CNN’s coverage also exemplifies the media’s squeamishness towards the details of sexual assaults. The media often leaves little to the imagination when covering a murder trial, readily publicizing every gritty detail. The audience is privy to everything from the weapon used to the killer’s mental process, at times hearing literally a blow-by-blow account of the grisliest of murders. Why then is the public not entitled to the details of a crime like the Steubenville rape incident? Richmond and Mays found the defendant severely intoxicated to the point of vomiting and led her away from the party. They stripped her naked, groped her, and penetrated her with their fingers in the back of a car on the way to another party, where they carried and dumped her naked, unconscious body on the floor for a group of onlookers to take photos. They then digitally penetrated her again, and allowed partygoers to grope and assault her further. Prosecutor Marianne Hemmeter testified during the trial that the boys used the victim “like a toy.”

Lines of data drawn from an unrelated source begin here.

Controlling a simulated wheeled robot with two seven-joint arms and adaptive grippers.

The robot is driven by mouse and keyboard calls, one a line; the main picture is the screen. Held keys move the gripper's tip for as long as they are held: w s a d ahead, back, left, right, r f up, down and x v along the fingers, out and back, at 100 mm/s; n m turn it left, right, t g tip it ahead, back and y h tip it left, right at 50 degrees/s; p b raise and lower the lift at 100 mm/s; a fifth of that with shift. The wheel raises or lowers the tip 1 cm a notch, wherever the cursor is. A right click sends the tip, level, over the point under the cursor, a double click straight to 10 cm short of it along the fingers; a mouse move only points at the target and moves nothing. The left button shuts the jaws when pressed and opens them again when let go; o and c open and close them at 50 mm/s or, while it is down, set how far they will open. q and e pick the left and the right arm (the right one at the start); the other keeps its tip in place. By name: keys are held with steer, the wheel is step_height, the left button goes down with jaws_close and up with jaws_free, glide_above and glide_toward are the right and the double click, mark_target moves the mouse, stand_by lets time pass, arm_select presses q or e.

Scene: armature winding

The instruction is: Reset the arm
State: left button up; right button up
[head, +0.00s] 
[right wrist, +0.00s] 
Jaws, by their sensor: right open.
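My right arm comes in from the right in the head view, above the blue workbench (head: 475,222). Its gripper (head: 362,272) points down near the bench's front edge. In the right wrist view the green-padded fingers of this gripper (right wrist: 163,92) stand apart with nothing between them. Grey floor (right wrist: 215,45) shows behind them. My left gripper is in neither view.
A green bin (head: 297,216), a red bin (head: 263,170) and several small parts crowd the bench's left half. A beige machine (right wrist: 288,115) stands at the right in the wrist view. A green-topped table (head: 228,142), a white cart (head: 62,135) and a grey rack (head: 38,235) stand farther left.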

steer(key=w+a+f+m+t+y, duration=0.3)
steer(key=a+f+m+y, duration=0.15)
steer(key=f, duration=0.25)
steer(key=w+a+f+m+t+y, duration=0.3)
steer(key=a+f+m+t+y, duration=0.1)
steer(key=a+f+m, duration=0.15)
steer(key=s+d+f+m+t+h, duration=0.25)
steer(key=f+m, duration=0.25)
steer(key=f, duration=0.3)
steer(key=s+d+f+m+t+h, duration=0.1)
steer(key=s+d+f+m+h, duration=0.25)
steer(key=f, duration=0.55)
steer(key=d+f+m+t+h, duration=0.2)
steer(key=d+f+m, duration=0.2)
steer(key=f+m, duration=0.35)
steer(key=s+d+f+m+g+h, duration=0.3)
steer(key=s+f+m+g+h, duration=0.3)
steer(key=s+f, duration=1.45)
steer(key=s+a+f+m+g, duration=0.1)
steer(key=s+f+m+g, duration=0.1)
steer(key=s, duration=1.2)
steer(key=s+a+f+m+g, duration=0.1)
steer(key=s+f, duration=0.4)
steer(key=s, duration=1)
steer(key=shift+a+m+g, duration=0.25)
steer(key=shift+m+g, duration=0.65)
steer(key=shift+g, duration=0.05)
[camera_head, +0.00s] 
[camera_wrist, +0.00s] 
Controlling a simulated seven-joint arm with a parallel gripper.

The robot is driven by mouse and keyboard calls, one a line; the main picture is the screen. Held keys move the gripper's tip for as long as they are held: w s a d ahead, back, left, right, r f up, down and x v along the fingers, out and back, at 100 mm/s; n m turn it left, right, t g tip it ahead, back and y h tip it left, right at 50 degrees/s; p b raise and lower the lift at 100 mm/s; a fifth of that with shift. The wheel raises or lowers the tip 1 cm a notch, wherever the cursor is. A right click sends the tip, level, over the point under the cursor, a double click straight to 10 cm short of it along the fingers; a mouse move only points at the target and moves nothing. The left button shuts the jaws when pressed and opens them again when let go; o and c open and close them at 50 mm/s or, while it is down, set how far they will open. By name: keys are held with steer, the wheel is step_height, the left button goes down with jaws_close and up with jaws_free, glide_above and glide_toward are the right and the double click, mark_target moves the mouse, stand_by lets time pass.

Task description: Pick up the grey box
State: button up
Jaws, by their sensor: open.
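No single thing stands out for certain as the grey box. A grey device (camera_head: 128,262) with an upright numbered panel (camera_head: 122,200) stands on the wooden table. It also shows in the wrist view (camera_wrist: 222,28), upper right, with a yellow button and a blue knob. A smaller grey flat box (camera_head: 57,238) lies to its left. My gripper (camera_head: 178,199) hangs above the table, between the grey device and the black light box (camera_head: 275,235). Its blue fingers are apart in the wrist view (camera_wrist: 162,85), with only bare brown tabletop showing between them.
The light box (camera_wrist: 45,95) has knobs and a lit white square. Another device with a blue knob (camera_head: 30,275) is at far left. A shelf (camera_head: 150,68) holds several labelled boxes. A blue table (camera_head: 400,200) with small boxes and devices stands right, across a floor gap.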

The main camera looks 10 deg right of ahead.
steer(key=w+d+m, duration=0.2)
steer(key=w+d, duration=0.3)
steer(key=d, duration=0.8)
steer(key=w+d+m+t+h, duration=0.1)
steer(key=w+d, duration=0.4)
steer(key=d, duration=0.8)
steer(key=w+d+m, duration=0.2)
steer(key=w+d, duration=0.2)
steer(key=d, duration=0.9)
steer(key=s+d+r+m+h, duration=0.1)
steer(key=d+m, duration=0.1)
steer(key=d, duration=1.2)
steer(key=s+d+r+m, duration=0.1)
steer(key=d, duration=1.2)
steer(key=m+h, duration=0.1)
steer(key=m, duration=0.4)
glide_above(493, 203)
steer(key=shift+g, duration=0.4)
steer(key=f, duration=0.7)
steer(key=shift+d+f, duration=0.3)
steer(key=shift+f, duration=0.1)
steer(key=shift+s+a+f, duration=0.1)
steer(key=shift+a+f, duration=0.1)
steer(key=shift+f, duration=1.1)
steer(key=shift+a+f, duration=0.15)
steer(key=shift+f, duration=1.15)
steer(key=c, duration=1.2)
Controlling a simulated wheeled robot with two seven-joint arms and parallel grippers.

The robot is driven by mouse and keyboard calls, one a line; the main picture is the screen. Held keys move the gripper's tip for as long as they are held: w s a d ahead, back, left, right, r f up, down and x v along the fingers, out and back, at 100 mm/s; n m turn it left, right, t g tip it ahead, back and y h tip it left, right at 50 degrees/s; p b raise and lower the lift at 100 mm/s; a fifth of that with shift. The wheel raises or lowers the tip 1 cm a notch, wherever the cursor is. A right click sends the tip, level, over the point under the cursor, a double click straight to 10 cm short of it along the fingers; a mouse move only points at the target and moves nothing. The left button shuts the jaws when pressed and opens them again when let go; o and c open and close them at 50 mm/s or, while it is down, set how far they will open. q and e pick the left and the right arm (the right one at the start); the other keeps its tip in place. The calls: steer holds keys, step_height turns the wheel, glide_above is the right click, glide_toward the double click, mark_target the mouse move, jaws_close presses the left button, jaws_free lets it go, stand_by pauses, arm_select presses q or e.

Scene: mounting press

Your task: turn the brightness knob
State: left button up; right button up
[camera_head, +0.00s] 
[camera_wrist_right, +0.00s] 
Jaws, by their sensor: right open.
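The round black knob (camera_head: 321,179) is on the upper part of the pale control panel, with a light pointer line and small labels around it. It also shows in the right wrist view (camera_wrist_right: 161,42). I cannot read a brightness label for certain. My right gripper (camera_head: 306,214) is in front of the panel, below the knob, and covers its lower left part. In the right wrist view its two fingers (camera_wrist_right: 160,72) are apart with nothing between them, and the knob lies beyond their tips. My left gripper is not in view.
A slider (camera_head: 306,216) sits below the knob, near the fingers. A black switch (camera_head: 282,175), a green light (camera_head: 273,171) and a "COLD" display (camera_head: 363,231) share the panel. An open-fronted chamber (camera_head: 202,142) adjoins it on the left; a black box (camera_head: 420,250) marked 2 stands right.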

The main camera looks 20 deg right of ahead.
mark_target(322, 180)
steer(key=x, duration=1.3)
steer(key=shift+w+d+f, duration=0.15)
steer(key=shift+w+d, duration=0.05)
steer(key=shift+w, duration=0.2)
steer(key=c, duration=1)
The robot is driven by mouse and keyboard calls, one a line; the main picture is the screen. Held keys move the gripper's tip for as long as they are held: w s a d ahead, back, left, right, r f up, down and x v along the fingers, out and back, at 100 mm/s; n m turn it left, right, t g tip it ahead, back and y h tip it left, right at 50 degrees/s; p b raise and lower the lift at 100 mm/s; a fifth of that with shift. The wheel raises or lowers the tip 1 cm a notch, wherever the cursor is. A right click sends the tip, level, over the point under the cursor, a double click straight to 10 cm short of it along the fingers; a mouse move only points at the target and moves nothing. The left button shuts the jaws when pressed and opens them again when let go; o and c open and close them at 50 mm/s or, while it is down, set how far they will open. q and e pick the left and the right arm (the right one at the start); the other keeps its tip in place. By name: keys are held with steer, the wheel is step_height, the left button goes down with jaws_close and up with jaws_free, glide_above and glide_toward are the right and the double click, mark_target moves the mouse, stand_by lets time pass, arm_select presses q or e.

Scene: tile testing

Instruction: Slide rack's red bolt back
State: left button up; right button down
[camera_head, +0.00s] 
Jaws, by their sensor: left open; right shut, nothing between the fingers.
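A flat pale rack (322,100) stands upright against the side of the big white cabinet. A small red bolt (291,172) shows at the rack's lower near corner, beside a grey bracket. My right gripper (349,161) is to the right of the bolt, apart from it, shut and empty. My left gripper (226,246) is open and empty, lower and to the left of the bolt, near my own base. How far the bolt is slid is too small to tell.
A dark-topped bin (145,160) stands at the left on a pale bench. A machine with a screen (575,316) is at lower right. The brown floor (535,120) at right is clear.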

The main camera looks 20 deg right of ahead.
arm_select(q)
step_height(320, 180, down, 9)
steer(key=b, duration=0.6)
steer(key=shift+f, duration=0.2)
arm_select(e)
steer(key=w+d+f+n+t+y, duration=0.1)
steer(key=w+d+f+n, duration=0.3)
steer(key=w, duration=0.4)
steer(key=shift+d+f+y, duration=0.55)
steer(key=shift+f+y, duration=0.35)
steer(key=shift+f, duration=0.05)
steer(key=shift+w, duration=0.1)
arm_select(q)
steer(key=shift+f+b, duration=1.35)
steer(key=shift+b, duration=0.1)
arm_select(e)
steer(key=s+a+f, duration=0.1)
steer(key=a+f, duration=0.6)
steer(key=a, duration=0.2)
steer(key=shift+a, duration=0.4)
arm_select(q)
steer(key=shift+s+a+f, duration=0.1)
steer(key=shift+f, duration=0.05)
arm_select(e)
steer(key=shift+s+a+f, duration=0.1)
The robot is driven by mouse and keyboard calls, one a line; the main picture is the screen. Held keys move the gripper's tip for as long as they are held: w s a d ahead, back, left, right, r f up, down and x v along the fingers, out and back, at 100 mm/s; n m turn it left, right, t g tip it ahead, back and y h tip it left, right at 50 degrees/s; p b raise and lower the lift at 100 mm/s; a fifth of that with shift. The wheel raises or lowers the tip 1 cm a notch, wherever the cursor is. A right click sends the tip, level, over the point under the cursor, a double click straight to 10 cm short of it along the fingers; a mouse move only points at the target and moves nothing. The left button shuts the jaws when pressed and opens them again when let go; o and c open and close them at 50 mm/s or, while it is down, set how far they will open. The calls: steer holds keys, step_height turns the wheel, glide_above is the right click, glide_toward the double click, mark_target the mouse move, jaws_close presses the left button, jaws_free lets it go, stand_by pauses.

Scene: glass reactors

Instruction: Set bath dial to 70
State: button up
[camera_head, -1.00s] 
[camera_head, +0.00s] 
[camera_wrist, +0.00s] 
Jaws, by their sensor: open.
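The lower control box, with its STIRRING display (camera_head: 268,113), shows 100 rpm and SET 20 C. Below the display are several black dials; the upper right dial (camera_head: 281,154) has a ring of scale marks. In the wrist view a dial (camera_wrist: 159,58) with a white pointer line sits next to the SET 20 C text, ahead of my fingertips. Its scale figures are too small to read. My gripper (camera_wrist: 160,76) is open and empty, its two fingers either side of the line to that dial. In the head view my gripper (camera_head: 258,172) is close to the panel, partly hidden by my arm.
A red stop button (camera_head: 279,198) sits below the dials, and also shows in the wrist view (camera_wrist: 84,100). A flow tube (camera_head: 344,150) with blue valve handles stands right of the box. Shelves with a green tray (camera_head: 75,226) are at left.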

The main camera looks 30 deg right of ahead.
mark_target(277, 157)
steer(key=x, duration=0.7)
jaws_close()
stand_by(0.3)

Yet Harlow skipped these details, instead focusing on Ma’lik’s broken relationship with his father and tearful breakdown. That’s because it’s hard to garner sympathy from an audience that just heard the words “digitally penetrated” and “unconscious minor” in the same sentence. For some reason, the word “rape” has an ambiguity attached to it, even when preceded by the words “convicted of,” as if there’s a sliding scale of severity or responsibility depending on the circumstances.
CNN also makes no mention of the supposedly dozens of witnesses who photographed and took video of the incident, then discussed it over social media and texting the next day. As we speak, Ohio’s attorney general is launching a grand jury investigation into the students, parents, and coaches who allegedly heard of the incident the day after the party and did not come forward. But despite this information being available long before the verdict, CNN made a conscious decision to portray Mays and Richmond as two straight-A football stars who just so happened to get caught up in this rather messy rape business. Worse yet, Harlow made sure to emphasize that the boys had been drinking prior to the assault. The implication here is twofold: that the victim’s intoxication somehow makes her culpable in her own rape, and that the rapists were simply too drunk to notice they were sexually assaulting an unconscious girl.
An individual with an otherwise healthy, respectful attitude towards women does not turn into a rapist simply due to alcohol and peer pressure. Mays and Richmond’s actions speak to the culture surrounding male sexuality and sexual assault, one that allows for moral grey areas and personal interpretation of what should be very hard and fast rules. We should be asking how these two bright, promising young men could rape and not understand the pain they are causing. We should be asking how so many high school students could witness a gang rape and only think to take pictures. Instead, CNN chose to ask if juvenile detention would affect the well-being of Mays and Richmond, who are convicted rapists.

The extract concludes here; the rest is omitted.